We’ve established that both the transition probability and reward function are time-homogeneous. Hence:

$$ \begin{aligned} & P(s_t = a_0) \cdot R_{t}(r_t = b_0, s_t = a_0) \cdot P(s_{t+1} = a_1 \mid s_t = a_0) \cdots \\ =~& P(s_t = a_0) \cdot R(b_0, a_0) \cdot P(a_1 \mid a_0) \cdot R(b_1 \mid a_1) \cdots \\ =~& P(s_t = a_0) \cdot \prod_{i=0}^{\infty} \Big[R(b_i \mid a_i) \cdot P(a_{i+1} \mid a_i)\Big] \end{aligned} $$

Now consider another trajectory that starts from time step $t'$: $\tau_{t'} = (a_0, b_0, a_{1}, b_{1}, \cdots)$. By similar argument, we obtain:

$$ P(\tau_{t'}) = P(s_{t'} = a_0) \cdot \prod_{i=0}^{\infty} \Big[R(b_i \mid a_i) \cdot P(a_{i+1} \mid a_i)\Big] $$

We conclude that for any arbitrary state $s \in \mathcal{S}$, time steps $t,t' \in [0, \infty)$, and same trajectories $\tau_t, \tau_{t'}$ that start at time steps $t$ and $t'$ respectively:

$$ P(\tau_{t} \mid s_{t} = s) = P(\tau_{t'} \mid s_{t'} = s) $$

If then follows that:

$$ V_t(s) = \mathbb{E}\big[G_t \mid s_t = s\big] = \mathbb{E}\big[G_{t'} \mid s_{t'} = s\big] = V_{t'}(s) $$

Therefore value function of MRP $M$ is time-homogeneous. We can also drop time subscript, and write vector $\vec{V}$ where each entry denotes the value for respective state.

Analytical Solution

Now we are poised to derive the solution. We start with the definition of the definition of value function. Let state $s \in \mathcal{S}$ be arbitrary. The value of MRP $M$ in state $s$ is the immediate reward and discounted sum of future rewards. By the time-homogeneity of value function, we can express the value function as follows:

$$ V(s) = \underbrace{\mathbb{E}[r \mid s]}_{\substack{\text{immediate}\\ \text{reward}}} + \underbrace{\gamma \cdot \sum_{s' \in \mathcal{S}} P(s' \mid s) ~ V(s')}_{\text{discounted sum of future rewards}} $$

Using the vector representation we previously defined, we have:

$$ \vec{V} = \vec{R} + \gamma ~ \mathrm{P} \vec{V} $$

which allows us to express value function $\vec{V}$ as:

$$ \vec{V} = \big(\mathrm{I} - \gamma ~ \mathrm{P}\big)^{-1} \vec{R} $$

where $\mathrm{I}$ is the identity matrix of size $\big\lvert \mathcal{S} \big\rvert \times \big\lvert \mathcal{S} \big\rvert$.

Existence of Solution

For the solution of value function $\vec{V}$ to exist, we need to show $\big(\mathrm{I} - \gamma \mathrm{P}\big)$ is invertible.
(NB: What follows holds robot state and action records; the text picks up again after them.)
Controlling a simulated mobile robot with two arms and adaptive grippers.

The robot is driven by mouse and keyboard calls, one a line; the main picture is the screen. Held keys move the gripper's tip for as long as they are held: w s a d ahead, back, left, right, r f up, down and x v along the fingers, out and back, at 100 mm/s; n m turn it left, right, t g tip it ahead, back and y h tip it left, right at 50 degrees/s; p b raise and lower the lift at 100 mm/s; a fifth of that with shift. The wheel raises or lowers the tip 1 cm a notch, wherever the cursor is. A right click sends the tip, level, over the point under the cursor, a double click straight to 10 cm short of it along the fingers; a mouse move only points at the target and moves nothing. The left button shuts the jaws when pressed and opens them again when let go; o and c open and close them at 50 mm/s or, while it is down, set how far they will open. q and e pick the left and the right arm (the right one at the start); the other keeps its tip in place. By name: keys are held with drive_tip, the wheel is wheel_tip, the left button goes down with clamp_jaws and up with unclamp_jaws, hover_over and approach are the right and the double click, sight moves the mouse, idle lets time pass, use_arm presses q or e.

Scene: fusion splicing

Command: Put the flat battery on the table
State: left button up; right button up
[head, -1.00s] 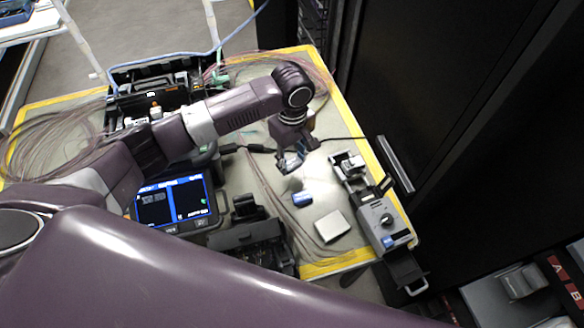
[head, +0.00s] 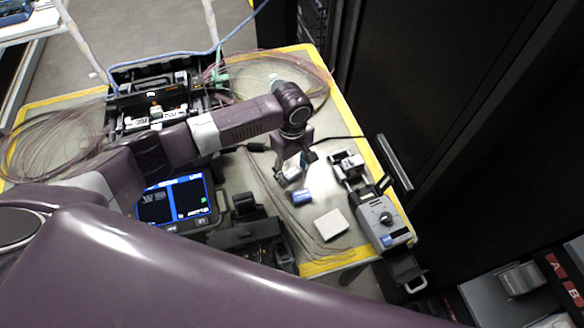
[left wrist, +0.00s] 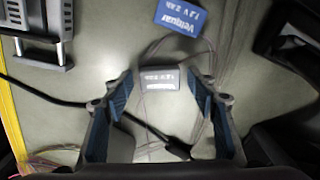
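My left gripper (head: 292,172) points down over the mat-covered table (head: 335,125) in the head view. In the left wrist view its fingers (left wrist: 159,82) are spread. A grey battery with white lettering (left wrist: 158,80) shows between the fingertips, with a gap on each side; it seems to lie on the mat. In the head view this battery is partly hidden by the fingers. A blue battery with white lettering (left wrist: 183,18) lies close by, apart from the gripper; it also shows in the head view (head: 302,195). Which battery is flat cannot be told. My right gripper is out of sight.
A white block (head: 331,225) lies in front of the blue battery. A grey device with a knob (head: 386,222) stands along the right edge. A splicer with a lit screen (head: 175,200) stands left. Thin fibres and a black cable (left wrist: 60,98) run over the mat.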

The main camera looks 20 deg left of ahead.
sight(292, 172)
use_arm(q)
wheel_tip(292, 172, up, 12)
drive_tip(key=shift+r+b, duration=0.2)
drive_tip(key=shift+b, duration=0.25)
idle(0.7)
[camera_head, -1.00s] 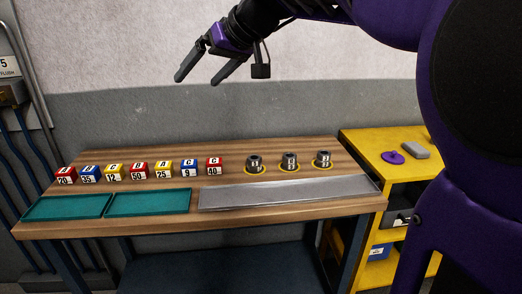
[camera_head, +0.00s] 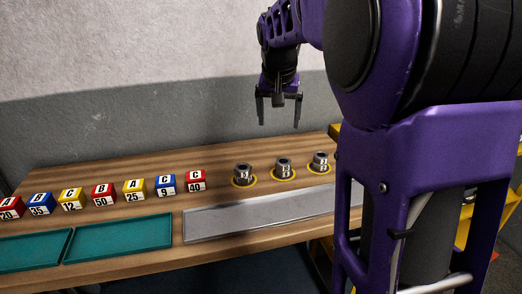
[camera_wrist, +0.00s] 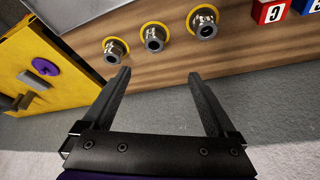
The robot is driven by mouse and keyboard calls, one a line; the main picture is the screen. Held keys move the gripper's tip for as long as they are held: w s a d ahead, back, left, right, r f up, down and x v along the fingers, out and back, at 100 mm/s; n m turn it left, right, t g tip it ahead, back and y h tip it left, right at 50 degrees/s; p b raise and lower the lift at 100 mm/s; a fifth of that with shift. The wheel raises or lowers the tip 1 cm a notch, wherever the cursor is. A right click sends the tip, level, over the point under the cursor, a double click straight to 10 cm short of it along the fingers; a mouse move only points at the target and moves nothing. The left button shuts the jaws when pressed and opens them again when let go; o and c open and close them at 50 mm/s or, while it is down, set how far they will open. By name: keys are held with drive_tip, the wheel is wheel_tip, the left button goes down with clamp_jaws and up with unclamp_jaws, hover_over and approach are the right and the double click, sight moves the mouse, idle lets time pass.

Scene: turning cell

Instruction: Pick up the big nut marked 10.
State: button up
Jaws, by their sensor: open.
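Three grey metal nuts stand in a row on yellow rings on the wooden bench: a left nut (camera_head: 243,173), a middle nut (camera_head: 284,168) and a right nut (camera_head: 320,161). Each has a small pale label, too small to read surely, so I cannot tell which is marked 10. In the wrist view, the nuts show in reverse order: right nut (camera_wrist: 114,52), middle nut (camera_wrist: 155,40), left nut (camera_wrist: 205,26). My gripper (camera_head: 278,123) is open and empty, fingers pointing down, above and behind the row. Its two fingers also show in the wrist view (camera_wrist: 160,77).
A flat grey metal plate (camera_head: 262,217) lies in front of the nuts. Several lettered cubes (camera_head: 103,194) stand to the left, behind green trays (camera_head: 118,239). A yellow cabinet (camera_wrist: 35,65) with a purple ring (camera_wrist: 46,66) stands beside the bench. A grey wall (camera_head: 130,125) rises behind.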

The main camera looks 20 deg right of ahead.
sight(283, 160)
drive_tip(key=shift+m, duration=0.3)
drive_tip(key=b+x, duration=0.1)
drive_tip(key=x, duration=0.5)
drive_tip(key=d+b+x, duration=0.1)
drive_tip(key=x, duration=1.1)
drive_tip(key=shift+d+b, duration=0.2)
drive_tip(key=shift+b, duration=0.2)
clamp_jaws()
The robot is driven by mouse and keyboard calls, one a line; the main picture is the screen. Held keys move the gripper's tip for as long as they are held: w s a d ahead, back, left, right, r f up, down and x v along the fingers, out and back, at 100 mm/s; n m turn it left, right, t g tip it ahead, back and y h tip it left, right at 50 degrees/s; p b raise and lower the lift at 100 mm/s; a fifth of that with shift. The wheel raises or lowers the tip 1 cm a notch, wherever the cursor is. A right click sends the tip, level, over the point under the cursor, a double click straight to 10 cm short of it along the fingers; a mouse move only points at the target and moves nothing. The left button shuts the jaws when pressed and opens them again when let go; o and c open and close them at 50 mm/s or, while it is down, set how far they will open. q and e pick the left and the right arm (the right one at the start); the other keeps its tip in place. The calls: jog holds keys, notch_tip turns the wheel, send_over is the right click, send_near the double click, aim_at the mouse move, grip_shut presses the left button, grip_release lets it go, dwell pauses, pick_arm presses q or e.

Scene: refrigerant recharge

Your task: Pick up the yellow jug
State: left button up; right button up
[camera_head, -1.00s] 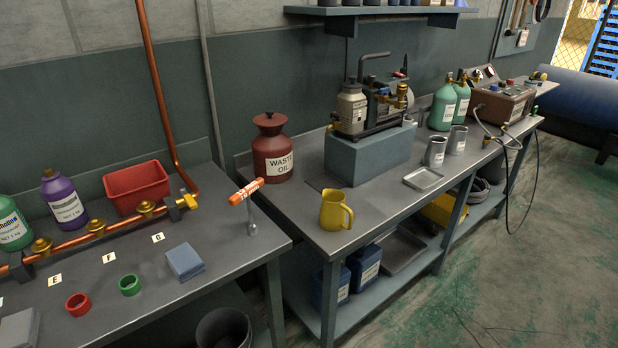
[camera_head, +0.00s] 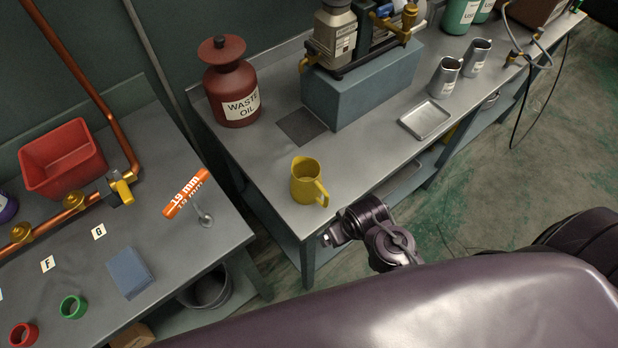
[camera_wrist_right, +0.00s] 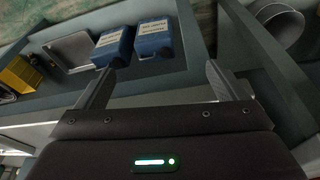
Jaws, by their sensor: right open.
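The yellow jug (camera_head: 306,182) stands upright near the front edge of the right-hand metal bench, its handle toward the lower right. My right arm comes in from the right in the head view, and its wrist end is just in front of the bench, to the lower right of the jug and apart from it. My right gripper (camera_wrist_right: 160,82) shows in the right wrist view with its two fingers wide apart and nothing between them. The jug is not visible in that view. My left gripper is not in view.
The red waste oil can (camera_head: 232,84) stands behind the jug. A grey block (camera_head: 362,88) carries a pump behind right. A small metal tray (camera_head: 425,119) lies to the right. Blue containers (camera_wrist_right: 155,42) sit on the lower shelf. The bench around the jug is clear.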

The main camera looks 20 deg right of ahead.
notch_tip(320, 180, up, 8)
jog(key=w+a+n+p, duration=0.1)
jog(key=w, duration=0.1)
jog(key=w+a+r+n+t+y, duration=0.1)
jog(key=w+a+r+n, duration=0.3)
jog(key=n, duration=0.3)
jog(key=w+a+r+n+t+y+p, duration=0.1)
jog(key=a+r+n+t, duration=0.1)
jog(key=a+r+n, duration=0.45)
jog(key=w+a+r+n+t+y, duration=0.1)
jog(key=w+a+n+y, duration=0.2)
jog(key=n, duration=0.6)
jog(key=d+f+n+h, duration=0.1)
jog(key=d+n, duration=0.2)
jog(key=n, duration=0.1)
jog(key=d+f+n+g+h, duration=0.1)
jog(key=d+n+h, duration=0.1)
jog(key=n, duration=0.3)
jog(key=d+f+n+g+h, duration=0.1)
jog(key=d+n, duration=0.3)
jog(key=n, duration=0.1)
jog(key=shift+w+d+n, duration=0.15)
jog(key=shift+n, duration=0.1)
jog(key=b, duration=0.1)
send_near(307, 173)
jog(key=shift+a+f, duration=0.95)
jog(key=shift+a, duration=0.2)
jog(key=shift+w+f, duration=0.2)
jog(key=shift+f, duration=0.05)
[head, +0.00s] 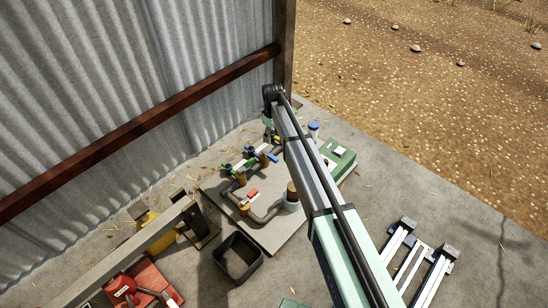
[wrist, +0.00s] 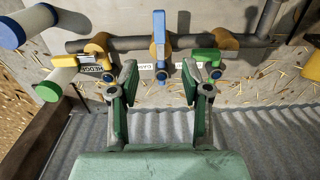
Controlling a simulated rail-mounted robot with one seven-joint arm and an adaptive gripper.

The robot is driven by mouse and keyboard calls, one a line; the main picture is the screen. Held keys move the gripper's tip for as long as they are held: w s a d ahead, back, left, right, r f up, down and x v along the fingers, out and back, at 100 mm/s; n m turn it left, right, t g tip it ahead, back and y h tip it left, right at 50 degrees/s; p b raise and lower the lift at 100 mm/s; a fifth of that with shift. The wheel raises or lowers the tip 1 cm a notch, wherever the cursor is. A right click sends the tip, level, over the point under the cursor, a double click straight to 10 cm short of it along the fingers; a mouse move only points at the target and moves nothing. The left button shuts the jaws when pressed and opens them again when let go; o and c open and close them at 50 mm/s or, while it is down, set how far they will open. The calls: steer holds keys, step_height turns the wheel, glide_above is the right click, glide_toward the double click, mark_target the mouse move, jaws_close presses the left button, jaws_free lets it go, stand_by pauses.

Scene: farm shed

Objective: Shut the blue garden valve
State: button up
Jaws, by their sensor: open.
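The blue garden valve's lever (wrist: 159,32) shows in the wrist view, standing lengthwise across the dark horizontal pipe (wrist: 125,44). A white label beginning "GA" (wrist: 148,67) lies beside it, partly hidden. My gripper (wrist: 159,72) is open and empty, with one green-padded finger on each side of the lower end of the blue valve. I cannot tell whether either finger touches it. In the head view a blue lever (head: 274,158) shows on the pipe board beside my arm; my gripper is mostly hidden there behind the arm.
A yellow lever (wrist: 63,61) by a "HEDGE" label (wrist: 97,67) is to the left and a green lever (wrist: 206,55) to the right, both close to my fingers. The board (head: 270,238) stands near a corrugated wall (head: 150,70). A black bin (head: 238,258) sits in front.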

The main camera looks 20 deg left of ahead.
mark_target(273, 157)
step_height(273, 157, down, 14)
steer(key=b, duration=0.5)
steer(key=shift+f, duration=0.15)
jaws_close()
We first show the spectral radius of $\mathrm{P}$ is one; that is $\rho(\mathrm{P}) = 1$. More general result is what known as the Perron–Frobenius theorem.

Let $\vec{v} \in \mathbb{R}^{\lvert \mathcal{S} \rvert}$ be a vector where all entries are $1$s. We claim $(1, \vec{v})$ is an eigenpair of $\mathrm{P}$. We have:

$$ \begin{aligned} \mathrm{P}\vec{v} &= \begin{bmatrix} ~ P(s_1 \mid s_1) & \cdots & P(s_{\lvert \mathcal{S} \rvert} \mid s_1) ~ \\ ~ \vdots & \ddots & \vdots ~ \\ ~ P(s_1 \mid s_{\lvert \mathcal{S} \rvert}) & \cdots & P(s_{\lvert \mathcal{S} \rvert} \mid s_{\lvert \mathcal{S} \rvert}) ~ \end{bmatrix} \begin{bmatrix} ~ 1 ~ \\ ~ \vdots ~ \\ ~ 1 ~ \end{bmatrix} \\ &= \begin{bmatrix} ~ \sum_{i=1}^{\lvert \mathcal{S} \rvert} P(s_i \mid s_1) ~ \\ ~ \vdots ~ \\ ~ \sum_{i=1}^{\lvert \mathcal{S} \rvert} P(s_i \mid s_{\lvert \mathcal{S} \rvert}) ~ \end{bmatrix} \\ &= \begin{bmatrix} ~ 1 ~ \\ ~ \vdots ~ \\ ~ 1 ~ \end{bmatrix} \\ &= 1 ~ \vec{v} \end{aligned} $$

The penultimate step follows from $\mathrm{P}$ being row-stochastic. To show $1$ is the spectral radius of $\mathrm{P}$, we consider the induced matrix infinity norm. Again by row-stochsticity of $\mathrm{P}$, we have:

$$ \big\lVert \mathrm{P} \big\rVert_{\infty} = \max_{1 \leqslant i \leqslant \lvert \mathcal{S} \rvert} \bigg\{ \sum_{j=1}^{\lvert \mathcal{S} \rvert} \big\lvert \mathrm{P}_{i,j} \big\rvert \bigg\} = 1 $$

Therefore $\rho(\mathrm{P}) \leqslant 1$. Alternatively, one can also apply Gershgorin circle theorem to show this result.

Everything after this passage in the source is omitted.